_Problem:_
List all lines in the material below that contain "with".
── Data block
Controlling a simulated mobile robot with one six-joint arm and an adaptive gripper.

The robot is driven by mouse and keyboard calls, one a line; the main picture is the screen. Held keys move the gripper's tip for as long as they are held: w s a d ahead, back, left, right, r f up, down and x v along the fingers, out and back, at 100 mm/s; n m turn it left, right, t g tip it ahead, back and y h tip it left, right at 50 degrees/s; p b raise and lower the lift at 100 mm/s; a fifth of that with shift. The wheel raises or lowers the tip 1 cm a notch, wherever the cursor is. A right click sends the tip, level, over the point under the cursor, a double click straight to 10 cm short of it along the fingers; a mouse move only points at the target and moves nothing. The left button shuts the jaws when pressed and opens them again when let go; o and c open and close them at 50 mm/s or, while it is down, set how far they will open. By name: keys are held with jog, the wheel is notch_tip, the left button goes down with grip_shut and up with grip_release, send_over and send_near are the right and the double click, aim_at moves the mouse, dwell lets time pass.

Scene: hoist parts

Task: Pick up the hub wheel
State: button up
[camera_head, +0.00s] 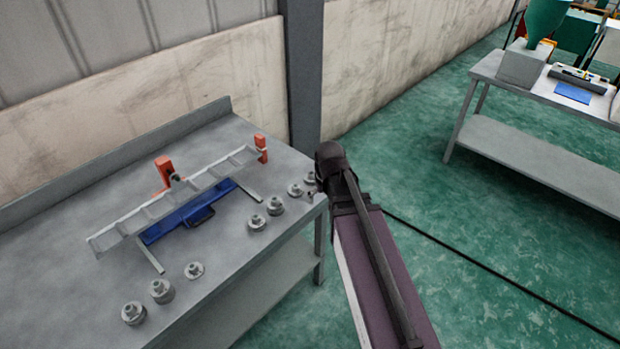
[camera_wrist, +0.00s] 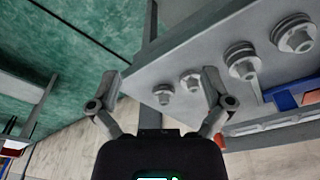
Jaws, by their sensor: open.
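Several round grey metal parts stand on the grey workbench (camera_head: 60,275), and I cannot tell which is the hub wheel. In the wrist view the smallest part (camera_wrist: 163,93) shows between the fingers of my gripper (camera_wrist: 160,78). A slightly larger part (camera_wrist: 191,80) is beside it, near the right finger. Two bigger flanged parts, one (camera_wrist: 241,60) nearer and one (camera_wrist: 294,33) farther right, follow along the bench. My gripper is open and empty, apart from the parts. In the head view my arm ends by the bench's right corner, its fingers largely hidden.
On the bench are a pale ladder-like rail (camera_head: 160,207), a blue tray (camera_head: 165,230) and orange-red blocks (camera_head: 163,168). Another group of round parts (camera_head: 161,290) stands at the front left. A grey post (camera_head: 303,70) is behind the bench; green floor (camera_head: 480,270) lies open right.

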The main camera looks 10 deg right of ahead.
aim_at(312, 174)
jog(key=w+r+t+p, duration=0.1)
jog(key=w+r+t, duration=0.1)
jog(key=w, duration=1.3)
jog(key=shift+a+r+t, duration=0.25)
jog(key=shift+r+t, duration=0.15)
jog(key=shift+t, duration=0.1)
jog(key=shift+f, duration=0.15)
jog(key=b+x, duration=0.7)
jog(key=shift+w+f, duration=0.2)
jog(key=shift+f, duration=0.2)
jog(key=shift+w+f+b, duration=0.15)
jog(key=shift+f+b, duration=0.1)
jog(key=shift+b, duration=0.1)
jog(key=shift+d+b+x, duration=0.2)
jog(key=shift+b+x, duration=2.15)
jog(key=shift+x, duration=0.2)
────
_Completed exercise:_
Controlling a simulated mobile robot with one six-joint arm and an adaptive gripper.
The robot is driven by mouse and keyboard calls, one a line; the main picture is the screen. Held keys move the gripper's tip for as long as they are held: w s a d ahead, back, left, right, r f up, down and x v along the fingers, out and back, at 100 mm/s; n m turn it left, right, t g tip it ahead, back and y h tip it left, right at 50 degrees/s; p b raise and lower the lift at 100 mm/s; a fifth of that with shift. The wheel raises or lowers the tip 1 cm a notch, wherever the cursor is. A right click sends the tip, level, over the point under the cursor, a double click straight to 10 cm short of it along the fingers; a mouse move only points at the target and moves nothing. The left button shuts the jaws when pressed and opens them again when let go; o and c open and close them at 50 mm/s or, while it is down, set how far they will open. By name: keys are held with jog, the wheel is notch_tip, the left button goes down with grip_shut and up with grip_release, send_over and send_near are the right and the double click, aim_at moves the mouse, dwell lets time pass.

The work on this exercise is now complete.